15.我々は、以下の政策やプログラムが環境問題、とりわけ気候変動に関係する雇用・社会的課題への取り組みの助けになるということに同意する:

‐環境変化や政策対応が労働市場に与えうる影響を評価すること、

‐影響を受けた産業から押し出された労働者の新しい仕事への移行を助けること、

‐環境にやさしい技術革新や産業変化に対応する技能向上を奨励すること、

‐職場における天然資源利用や節減の新しいパターンに適応した環境にやさしい働き方を促進すること。
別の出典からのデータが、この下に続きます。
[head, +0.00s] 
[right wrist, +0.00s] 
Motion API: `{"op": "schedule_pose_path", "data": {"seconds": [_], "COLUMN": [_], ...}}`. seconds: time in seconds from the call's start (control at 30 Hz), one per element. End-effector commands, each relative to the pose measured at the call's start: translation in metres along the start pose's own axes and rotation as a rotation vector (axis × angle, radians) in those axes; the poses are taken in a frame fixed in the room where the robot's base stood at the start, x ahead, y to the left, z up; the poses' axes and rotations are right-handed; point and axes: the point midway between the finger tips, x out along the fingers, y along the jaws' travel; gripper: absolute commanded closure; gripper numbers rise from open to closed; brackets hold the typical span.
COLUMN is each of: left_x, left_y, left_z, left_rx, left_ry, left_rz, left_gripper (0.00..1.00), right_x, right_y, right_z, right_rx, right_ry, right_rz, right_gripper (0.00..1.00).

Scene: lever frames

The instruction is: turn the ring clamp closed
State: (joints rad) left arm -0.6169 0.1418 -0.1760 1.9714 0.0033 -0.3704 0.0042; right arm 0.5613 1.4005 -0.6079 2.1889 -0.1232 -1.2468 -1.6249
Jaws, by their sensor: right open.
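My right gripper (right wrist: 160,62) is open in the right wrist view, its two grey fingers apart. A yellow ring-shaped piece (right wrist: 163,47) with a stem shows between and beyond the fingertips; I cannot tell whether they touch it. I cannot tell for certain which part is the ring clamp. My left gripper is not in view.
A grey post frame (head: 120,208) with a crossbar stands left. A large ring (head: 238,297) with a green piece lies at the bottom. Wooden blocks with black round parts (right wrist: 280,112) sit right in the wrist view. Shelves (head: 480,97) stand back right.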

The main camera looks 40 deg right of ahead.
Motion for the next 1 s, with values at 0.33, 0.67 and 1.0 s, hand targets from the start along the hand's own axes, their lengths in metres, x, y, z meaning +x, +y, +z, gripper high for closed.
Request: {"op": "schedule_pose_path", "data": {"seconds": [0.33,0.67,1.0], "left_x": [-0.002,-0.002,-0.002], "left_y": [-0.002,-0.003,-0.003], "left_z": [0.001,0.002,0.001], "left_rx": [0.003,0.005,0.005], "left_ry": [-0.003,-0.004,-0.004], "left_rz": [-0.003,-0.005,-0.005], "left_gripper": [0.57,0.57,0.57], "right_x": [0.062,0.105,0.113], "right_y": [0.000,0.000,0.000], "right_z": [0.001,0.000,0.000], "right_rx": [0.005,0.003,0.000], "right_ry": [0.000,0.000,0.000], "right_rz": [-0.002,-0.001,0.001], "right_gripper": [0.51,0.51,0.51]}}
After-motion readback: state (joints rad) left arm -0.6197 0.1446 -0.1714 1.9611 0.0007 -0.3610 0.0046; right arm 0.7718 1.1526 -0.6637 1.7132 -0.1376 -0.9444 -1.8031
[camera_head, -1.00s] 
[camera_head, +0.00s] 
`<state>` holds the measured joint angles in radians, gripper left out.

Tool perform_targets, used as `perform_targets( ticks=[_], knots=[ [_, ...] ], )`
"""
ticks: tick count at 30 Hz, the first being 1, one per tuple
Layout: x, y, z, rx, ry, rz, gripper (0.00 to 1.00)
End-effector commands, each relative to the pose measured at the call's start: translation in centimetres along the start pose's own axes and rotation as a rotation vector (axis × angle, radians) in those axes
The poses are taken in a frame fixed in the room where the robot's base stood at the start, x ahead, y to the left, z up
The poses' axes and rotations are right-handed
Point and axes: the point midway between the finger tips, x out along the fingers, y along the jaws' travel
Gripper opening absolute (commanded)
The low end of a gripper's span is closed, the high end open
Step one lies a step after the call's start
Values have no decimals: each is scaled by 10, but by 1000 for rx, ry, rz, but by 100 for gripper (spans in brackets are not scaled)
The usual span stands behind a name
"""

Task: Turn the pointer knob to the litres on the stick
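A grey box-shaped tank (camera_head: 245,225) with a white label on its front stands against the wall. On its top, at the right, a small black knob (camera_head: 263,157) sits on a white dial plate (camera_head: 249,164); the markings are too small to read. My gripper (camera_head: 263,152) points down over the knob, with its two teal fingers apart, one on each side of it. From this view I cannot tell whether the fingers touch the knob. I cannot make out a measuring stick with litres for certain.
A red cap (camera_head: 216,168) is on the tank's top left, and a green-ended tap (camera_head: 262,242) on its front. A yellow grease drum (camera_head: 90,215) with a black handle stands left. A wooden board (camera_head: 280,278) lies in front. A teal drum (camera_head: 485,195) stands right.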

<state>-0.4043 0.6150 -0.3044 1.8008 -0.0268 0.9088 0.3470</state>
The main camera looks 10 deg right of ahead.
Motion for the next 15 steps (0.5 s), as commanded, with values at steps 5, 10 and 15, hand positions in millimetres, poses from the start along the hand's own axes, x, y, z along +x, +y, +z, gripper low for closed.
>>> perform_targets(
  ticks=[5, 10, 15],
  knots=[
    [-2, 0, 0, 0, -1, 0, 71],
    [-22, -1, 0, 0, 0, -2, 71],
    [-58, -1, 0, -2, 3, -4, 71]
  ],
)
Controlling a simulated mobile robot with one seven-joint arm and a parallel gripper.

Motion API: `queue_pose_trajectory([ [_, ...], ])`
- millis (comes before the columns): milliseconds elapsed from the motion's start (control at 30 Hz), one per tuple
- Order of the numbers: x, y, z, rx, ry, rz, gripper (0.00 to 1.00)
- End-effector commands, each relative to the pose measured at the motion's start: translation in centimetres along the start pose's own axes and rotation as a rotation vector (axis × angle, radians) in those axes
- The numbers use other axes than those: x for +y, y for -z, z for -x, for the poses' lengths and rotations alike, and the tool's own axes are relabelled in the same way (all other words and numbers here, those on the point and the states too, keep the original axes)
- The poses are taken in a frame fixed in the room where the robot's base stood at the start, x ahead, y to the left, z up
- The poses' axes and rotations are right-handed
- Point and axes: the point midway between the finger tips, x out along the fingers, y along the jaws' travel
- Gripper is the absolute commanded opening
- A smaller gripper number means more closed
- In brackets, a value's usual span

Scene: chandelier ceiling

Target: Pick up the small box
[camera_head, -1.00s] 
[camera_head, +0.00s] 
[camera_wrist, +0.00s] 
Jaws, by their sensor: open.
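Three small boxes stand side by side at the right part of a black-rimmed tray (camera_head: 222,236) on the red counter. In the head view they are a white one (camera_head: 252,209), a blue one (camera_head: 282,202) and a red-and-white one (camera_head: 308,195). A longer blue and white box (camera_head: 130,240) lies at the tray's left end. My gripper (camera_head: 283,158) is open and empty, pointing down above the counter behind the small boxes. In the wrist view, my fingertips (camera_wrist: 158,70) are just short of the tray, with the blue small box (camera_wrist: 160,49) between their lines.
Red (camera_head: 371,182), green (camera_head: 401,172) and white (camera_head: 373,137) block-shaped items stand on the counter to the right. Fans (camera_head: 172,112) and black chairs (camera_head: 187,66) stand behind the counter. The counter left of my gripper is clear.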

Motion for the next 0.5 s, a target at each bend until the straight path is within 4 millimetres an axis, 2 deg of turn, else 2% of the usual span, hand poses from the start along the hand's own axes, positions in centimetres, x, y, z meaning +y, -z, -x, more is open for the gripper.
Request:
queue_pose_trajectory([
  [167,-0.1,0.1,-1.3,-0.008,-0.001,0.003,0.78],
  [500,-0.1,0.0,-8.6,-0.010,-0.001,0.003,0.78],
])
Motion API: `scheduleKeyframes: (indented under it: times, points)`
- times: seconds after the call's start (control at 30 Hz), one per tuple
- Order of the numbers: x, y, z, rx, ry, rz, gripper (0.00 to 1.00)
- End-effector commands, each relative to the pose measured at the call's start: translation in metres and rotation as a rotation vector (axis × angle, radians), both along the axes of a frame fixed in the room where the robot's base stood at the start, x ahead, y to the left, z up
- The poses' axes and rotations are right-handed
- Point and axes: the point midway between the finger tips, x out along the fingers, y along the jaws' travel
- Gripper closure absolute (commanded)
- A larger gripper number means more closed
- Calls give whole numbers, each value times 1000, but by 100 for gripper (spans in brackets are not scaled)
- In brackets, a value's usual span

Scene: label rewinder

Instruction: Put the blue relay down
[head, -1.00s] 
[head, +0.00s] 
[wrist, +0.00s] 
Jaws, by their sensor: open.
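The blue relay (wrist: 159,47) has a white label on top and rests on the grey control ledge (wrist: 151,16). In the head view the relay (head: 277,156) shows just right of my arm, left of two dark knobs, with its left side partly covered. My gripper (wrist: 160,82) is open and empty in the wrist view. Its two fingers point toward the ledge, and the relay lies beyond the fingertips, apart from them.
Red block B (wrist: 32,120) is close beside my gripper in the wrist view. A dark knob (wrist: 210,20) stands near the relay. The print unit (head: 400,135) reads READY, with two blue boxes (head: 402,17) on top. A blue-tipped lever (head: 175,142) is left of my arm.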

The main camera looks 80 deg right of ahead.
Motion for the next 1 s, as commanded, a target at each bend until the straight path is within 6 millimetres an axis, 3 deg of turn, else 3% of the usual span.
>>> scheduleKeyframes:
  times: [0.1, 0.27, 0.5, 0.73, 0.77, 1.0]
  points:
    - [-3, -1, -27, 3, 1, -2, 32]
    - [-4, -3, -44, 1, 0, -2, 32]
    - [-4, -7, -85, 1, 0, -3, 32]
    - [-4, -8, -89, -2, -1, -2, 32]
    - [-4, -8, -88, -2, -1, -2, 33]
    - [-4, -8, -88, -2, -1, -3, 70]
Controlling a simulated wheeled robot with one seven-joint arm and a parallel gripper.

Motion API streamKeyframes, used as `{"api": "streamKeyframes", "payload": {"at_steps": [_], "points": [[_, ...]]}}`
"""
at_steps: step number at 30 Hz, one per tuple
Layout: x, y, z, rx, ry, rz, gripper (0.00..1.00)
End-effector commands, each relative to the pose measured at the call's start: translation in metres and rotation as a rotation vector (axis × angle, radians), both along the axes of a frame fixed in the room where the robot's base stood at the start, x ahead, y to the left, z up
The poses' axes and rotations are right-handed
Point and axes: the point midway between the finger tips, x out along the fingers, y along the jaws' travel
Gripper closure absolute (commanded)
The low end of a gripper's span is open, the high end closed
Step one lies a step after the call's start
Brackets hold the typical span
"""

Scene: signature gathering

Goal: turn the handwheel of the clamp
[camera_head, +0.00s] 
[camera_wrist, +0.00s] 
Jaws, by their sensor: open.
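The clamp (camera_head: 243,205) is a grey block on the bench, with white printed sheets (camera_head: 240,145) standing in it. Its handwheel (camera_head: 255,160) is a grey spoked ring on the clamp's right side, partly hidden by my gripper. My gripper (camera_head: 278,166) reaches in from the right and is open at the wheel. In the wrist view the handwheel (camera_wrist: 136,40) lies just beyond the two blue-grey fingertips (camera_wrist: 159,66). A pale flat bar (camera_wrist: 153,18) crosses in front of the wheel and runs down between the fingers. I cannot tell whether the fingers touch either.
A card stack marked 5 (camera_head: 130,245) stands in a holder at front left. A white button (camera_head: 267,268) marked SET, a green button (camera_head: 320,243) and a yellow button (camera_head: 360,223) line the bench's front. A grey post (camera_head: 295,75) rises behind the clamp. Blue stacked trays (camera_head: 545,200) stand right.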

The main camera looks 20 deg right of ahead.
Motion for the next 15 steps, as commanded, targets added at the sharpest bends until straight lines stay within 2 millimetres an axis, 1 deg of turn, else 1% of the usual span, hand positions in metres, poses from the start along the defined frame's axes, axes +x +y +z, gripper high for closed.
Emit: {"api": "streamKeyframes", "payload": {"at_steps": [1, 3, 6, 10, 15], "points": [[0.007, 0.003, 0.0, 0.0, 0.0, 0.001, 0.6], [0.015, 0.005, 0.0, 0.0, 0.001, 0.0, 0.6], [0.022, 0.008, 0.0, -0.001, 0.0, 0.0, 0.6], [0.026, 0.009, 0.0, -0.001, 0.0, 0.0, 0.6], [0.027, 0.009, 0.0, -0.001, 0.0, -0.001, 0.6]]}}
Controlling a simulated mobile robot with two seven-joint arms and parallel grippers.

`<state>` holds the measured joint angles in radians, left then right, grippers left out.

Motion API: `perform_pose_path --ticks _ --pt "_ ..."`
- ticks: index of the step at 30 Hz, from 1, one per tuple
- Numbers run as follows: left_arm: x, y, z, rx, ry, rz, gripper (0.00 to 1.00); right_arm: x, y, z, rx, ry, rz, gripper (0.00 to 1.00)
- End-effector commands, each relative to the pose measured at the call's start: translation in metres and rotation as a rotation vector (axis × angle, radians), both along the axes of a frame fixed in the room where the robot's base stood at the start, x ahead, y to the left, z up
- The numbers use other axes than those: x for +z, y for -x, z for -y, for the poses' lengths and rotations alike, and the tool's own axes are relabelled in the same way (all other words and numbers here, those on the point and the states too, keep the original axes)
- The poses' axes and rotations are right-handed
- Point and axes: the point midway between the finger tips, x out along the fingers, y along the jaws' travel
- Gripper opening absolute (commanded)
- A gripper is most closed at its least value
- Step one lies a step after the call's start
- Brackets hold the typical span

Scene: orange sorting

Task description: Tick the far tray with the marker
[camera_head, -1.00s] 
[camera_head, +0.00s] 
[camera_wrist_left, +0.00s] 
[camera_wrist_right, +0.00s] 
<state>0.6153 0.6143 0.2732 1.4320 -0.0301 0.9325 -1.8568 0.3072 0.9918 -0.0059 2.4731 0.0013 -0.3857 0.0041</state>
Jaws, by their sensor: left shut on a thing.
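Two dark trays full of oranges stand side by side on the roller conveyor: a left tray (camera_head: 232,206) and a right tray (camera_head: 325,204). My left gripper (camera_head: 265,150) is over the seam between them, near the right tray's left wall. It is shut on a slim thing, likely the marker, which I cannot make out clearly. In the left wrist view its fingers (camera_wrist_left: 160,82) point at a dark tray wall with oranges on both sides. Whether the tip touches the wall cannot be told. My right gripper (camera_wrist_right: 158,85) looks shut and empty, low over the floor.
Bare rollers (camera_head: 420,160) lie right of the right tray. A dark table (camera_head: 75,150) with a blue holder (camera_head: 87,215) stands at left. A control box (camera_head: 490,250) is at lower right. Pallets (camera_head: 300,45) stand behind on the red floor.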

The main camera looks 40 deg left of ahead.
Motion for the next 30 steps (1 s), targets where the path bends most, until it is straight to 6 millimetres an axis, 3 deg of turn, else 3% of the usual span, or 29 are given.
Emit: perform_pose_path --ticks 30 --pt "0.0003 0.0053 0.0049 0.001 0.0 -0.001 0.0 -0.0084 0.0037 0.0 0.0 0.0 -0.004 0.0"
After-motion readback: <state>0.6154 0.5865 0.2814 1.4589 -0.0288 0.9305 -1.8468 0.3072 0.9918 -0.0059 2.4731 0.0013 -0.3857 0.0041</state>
今回の議長国は、今次会合を環境にやさしい方法で開催するために努力することにより、よい事例を示した。

 これらの政策とプログラムにはソーシャルパートナーやその他のステークホルダーとの協力が役に立つ。

 我々は、ILOによるこれらの課題への整合的で三者構成の取り組みであるグリーン・ジョブ・イニシアティブによる、興味深く可能性を秘めた取り組みに留意する。

16.我々は、全ての人のためのディーセント・ワークとグローバル化の社会的側面を促進する意図を確認する。我々は、貧困と闘い経済・社会発展を促進する上での社会的保護の重要性を再確認する。この文脈において、我々は、社会的保護を拡大・強化するドレスデンとハイリゲンダムにおける合意を確認し、発展途上国や新興経済圏において基礎的な社会保障制度を促進するILOの取り組みに留意する。

17.政府、使用者、労働者は成長、雇用、生産性及び環境問題の相互のバランスをとるために協力する必要がある。職場レベルの社会対話、社会協力はこの目的に向けた重要な寄与となる。この活動を促進することが、我々の「新潟宣言」である。

北海道洞爺湖サミットへの貢献と今後の取り組み

18.我々は、以下の事項の推進によって溌溂とした持続可能な社会を実現することの重要性を、G8首脳が認識するよう要請する:

‐長寿化と調和したバランスよい人生の実現

‐労働弱者、地域間格差への対応

‐新潟宣言の促進

19.我々は、次回のG8労働大臣会合を2009年に主催し、フォローアップの可能性を検討するとのイタリア政府の申し出を歓迎する。